**Work to be completed**. What number of lines hold the word "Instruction"? State that number and nothing besides.

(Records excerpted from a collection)
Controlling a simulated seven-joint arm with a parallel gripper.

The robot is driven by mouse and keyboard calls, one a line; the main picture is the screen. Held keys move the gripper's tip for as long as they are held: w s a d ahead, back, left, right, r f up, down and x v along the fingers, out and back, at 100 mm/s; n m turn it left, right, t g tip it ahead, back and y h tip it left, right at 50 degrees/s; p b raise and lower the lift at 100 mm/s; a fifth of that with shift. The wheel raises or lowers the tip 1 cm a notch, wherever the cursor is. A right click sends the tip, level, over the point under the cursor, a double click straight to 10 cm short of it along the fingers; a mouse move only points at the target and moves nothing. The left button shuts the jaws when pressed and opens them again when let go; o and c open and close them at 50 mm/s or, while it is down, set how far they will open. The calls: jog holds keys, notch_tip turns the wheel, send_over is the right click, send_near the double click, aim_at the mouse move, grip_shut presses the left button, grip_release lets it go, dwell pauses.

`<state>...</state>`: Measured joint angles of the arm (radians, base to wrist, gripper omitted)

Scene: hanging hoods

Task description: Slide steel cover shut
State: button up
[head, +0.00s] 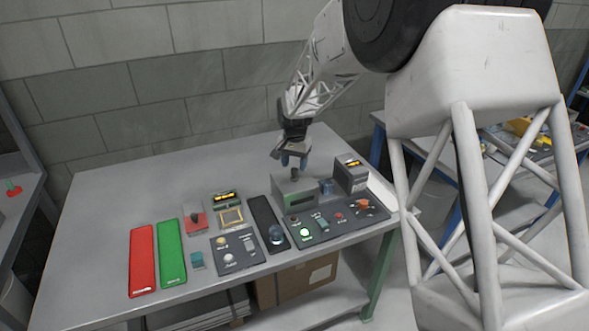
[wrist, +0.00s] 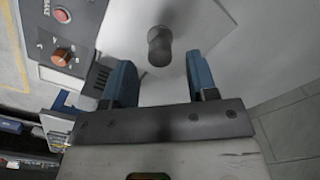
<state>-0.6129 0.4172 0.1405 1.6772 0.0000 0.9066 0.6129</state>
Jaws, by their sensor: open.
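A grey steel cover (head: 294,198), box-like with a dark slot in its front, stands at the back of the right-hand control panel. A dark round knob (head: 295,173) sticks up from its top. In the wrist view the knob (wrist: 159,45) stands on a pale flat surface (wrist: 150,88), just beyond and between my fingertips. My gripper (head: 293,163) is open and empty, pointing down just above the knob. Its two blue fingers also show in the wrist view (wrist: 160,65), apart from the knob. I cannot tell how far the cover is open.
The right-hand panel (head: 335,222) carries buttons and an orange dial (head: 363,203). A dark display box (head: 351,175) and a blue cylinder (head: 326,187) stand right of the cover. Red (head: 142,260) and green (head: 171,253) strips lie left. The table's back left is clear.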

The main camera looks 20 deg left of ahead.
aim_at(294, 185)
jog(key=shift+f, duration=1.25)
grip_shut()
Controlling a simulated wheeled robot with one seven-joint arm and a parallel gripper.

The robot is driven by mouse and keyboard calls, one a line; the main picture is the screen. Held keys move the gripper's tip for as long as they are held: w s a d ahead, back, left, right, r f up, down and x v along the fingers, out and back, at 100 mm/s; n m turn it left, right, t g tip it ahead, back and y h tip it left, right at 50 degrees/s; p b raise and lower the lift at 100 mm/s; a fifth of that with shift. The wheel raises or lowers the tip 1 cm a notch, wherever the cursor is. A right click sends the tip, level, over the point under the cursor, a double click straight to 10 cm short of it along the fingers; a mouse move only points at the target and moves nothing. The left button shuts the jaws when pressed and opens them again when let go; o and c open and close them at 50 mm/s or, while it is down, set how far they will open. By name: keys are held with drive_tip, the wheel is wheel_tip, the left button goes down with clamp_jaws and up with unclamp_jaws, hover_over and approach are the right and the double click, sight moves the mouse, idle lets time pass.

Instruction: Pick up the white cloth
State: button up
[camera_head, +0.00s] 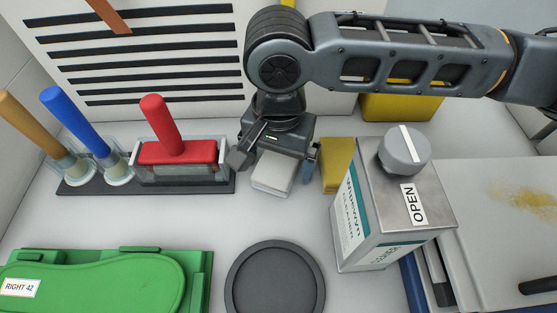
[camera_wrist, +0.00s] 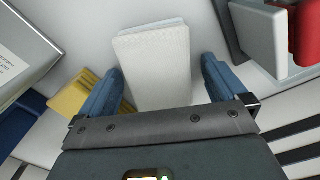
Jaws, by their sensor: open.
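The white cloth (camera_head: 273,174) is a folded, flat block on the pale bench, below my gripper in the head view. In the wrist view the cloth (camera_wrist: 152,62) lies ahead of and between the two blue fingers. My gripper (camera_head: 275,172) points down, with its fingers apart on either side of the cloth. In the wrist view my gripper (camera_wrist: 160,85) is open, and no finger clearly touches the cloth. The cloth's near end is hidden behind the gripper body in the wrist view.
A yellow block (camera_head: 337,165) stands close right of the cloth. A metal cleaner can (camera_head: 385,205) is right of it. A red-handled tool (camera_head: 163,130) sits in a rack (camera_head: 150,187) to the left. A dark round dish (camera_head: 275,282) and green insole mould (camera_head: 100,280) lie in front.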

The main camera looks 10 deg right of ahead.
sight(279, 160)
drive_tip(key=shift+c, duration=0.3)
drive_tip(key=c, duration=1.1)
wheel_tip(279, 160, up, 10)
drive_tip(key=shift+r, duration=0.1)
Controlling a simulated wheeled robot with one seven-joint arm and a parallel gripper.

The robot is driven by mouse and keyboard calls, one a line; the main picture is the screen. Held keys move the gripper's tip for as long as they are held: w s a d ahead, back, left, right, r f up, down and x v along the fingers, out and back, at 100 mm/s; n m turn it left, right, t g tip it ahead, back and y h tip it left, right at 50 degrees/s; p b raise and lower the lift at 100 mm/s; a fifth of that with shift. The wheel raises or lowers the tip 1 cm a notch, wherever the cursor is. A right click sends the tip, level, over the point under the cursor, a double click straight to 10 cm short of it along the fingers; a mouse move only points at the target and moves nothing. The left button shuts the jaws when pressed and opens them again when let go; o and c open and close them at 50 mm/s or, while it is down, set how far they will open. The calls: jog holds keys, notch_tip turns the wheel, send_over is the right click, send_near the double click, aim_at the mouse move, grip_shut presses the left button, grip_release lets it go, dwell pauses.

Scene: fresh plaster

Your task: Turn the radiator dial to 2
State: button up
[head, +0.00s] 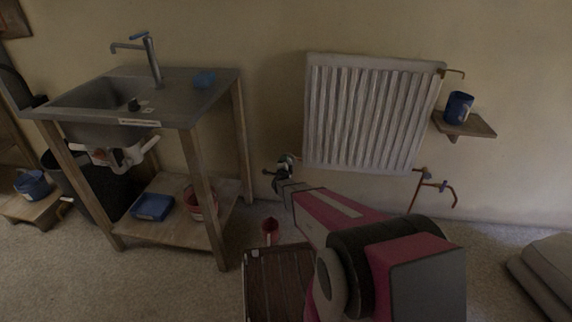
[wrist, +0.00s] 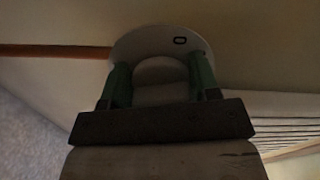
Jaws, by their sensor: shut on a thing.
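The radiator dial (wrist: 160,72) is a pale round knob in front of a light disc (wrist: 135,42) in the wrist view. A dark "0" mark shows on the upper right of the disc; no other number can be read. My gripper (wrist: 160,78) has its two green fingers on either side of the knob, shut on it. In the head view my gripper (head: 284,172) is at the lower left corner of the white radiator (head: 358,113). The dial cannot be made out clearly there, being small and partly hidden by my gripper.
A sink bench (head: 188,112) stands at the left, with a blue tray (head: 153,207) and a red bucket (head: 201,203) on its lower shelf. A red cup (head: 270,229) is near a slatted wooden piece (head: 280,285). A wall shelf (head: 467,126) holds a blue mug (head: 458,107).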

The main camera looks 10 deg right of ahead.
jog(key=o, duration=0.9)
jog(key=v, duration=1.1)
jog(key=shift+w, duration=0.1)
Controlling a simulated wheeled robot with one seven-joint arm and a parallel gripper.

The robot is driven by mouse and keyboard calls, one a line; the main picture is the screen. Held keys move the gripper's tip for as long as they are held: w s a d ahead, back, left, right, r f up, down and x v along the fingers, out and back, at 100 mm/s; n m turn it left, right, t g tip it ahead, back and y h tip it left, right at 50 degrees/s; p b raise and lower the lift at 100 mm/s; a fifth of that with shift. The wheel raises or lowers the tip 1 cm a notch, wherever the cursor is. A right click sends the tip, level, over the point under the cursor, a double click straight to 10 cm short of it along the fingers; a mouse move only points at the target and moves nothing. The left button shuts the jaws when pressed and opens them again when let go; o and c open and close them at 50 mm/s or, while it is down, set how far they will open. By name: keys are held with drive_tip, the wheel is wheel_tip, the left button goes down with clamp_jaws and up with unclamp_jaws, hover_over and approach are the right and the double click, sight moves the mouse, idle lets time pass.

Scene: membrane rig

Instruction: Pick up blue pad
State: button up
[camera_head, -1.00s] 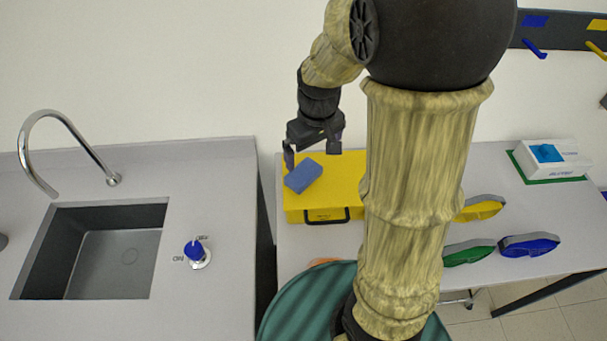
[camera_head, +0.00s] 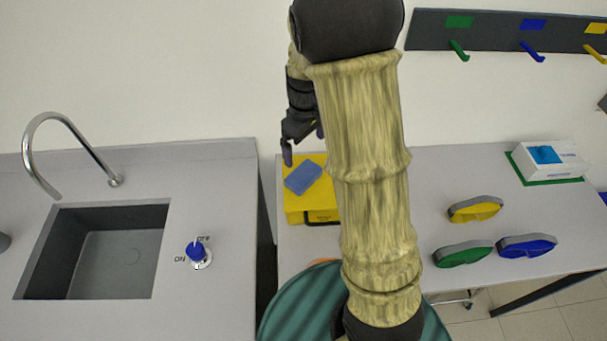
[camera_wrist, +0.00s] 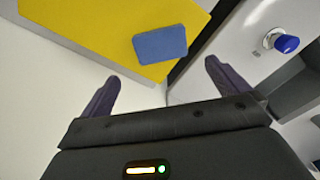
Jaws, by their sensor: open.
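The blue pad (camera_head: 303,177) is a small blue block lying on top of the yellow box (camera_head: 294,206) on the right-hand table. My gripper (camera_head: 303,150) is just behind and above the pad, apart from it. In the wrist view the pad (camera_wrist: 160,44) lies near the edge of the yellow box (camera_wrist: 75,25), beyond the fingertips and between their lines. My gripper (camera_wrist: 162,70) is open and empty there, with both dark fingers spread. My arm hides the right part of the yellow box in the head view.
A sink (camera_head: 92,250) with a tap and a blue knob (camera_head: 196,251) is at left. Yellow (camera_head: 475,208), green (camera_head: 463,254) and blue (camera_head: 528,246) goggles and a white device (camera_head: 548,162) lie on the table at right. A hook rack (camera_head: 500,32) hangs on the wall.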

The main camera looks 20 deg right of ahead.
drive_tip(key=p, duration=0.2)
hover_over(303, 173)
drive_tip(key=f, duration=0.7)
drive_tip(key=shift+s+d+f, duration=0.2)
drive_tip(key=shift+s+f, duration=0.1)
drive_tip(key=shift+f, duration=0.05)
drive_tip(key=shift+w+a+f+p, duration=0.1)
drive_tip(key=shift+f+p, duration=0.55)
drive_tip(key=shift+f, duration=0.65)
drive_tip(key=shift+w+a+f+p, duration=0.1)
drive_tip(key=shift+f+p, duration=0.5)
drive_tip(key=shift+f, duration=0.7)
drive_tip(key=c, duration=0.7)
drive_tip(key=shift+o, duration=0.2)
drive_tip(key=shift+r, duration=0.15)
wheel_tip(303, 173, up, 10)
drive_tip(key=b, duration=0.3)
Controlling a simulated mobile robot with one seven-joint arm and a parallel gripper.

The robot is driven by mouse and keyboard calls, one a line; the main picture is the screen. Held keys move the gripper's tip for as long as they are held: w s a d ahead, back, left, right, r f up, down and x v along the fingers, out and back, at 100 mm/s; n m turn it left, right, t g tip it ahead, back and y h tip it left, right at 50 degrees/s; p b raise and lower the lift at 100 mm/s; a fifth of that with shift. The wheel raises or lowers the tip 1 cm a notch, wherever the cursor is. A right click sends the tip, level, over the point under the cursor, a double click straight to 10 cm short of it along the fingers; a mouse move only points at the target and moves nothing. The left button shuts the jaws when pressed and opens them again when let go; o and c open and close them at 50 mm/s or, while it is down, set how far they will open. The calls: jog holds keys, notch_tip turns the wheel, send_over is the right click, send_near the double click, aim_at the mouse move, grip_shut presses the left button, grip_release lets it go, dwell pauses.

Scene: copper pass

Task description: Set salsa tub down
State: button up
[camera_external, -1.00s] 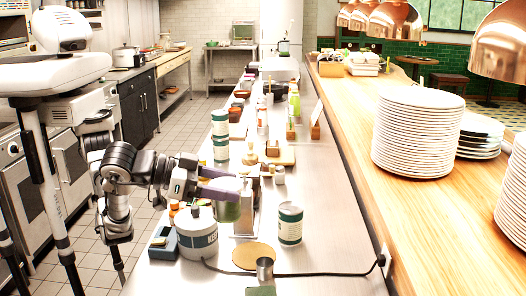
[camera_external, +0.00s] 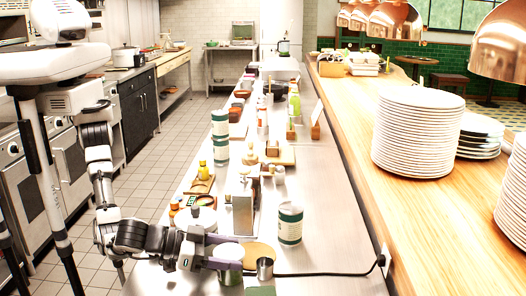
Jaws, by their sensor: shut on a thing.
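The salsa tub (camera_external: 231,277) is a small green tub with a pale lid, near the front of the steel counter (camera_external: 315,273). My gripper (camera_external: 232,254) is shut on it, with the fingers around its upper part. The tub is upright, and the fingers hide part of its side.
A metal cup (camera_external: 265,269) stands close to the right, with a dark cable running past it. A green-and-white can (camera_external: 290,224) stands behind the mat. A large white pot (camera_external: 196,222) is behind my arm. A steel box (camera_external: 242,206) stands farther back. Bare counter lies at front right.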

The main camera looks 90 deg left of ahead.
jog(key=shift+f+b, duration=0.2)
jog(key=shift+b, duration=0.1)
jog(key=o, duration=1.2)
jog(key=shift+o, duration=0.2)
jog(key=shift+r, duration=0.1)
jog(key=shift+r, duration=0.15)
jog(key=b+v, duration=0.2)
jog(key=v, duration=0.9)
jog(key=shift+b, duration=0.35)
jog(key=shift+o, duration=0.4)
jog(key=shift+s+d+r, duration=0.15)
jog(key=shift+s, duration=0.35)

**Exercise solution**. 2